(Short task): Omitting all pictures, print the lines of the listing from the one containing "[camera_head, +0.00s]" through the final line, both ends included, with no other text.

(Dataset content):

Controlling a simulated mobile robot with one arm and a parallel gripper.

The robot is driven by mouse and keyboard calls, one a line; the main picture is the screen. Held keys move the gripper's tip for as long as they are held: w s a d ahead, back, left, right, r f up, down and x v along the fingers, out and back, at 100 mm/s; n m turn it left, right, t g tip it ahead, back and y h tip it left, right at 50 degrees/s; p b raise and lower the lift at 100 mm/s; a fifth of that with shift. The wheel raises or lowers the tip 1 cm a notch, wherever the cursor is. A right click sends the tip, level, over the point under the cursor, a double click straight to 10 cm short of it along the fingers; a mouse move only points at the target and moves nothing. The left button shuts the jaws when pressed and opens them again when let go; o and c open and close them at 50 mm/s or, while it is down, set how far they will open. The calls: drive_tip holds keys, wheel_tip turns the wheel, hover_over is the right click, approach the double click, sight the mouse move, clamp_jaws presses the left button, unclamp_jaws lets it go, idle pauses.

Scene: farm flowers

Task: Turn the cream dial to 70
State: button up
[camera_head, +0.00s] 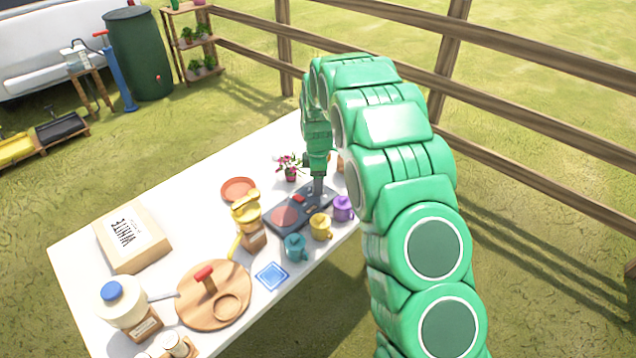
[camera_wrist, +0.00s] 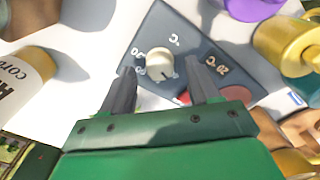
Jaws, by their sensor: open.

(Task output):
[camera_head, +0.00s] 
[camera_wrist, +0.00s] 
Jaws, by their sensor: open.

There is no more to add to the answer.